» **Your objective**: What follows is a listing; give it again exactly, in its entirety.

» **Data lines**:
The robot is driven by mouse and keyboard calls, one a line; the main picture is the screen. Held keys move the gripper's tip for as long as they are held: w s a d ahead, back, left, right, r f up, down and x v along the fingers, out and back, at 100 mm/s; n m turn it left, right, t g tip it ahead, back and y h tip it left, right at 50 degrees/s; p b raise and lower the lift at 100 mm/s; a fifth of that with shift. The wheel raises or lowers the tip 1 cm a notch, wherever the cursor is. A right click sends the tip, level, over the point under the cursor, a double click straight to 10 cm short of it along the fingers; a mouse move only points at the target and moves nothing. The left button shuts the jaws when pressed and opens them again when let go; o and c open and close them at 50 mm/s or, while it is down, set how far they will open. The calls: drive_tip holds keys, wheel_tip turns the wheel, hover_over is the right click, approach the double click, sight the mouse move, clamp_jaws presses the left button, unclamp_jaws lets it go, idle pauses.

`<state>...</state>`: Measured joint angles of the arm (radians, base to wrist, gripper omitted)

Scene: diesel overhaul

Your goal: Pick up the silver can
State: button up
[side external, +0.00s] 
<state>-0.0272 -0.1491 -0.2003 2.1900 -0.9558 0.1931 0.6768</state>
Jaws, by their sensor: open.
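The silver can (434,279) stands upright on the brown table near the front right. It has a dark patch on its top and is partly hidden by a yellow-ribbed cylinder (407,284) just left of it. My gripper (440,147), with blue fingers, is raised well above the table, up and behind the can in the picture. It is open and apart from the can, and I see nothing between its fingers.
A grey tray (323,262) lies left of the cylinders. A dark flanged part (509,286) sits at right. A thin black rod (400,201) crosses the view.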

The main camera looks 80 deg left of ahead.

» **Worked answer**:
The robot is driven by mouse and keyboard calls, one a line; the main picture is the screen. Held keys move the gripper's tip for as long as they are held: w s a d ahead, back, left, right, r f up, down and x v along the fingers, out and back, at 100 mm/s; n m turn it left, right, t g tip it ahead, back and y h tip it left, right at 50 degrees/s; p b raise and lower the lift at 100 mm/s; a fifth of that with shift. The wheel raises or lowers the tip 1 cm a notch, wherever the cursor is. A right click sends the tip, level, over the point under the cursor, a double click straight to 10 cm short of it along the fingers; a mouse move only points at the target and moves nothing. The left button shuts the jaws when pressed and opens them again when let go; o and c open and close them at 50 mm/s or, while it is down, set how far they will open. The calls: drive_tip holds keys, wheel_tip turns the wheel, hover_over is the right click, approach the double click, sight the mouse move, clamp_jaws presses the left button, unclamp_jaws lets it go, idle pauses.

`<state>...</state>`: Measured joint angles of the arm (radians, base to wrist, gripper omitted)

Scene: diesel overhaul

Your goal: Pick up the silver can
State: button up
[side external, +0.00s] 
<state>-0.0272 -0.1491 -0.2003 2.1900 -0.9558 0.1931 0.6768</state>
Jaws, by their sensor: open.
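The silver can (434,279) stands upright on the brown table near the front right. It has a dark patch on its top and is partly hidden by a yellow-ribbed cylinder (407,284) just left of it. My gripper (440,147), with blue fingers, is raised well above the table, up and behind the can in the picture. It is open and apart from the can, and I see nothing between its fingers.
A grey tray (323,262) lies left of the cylinders. A dark flanged part (509,286) sits at right. A thin black rod (400,201) crosses the view.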

The main camera looks 80 deg left of ahead.

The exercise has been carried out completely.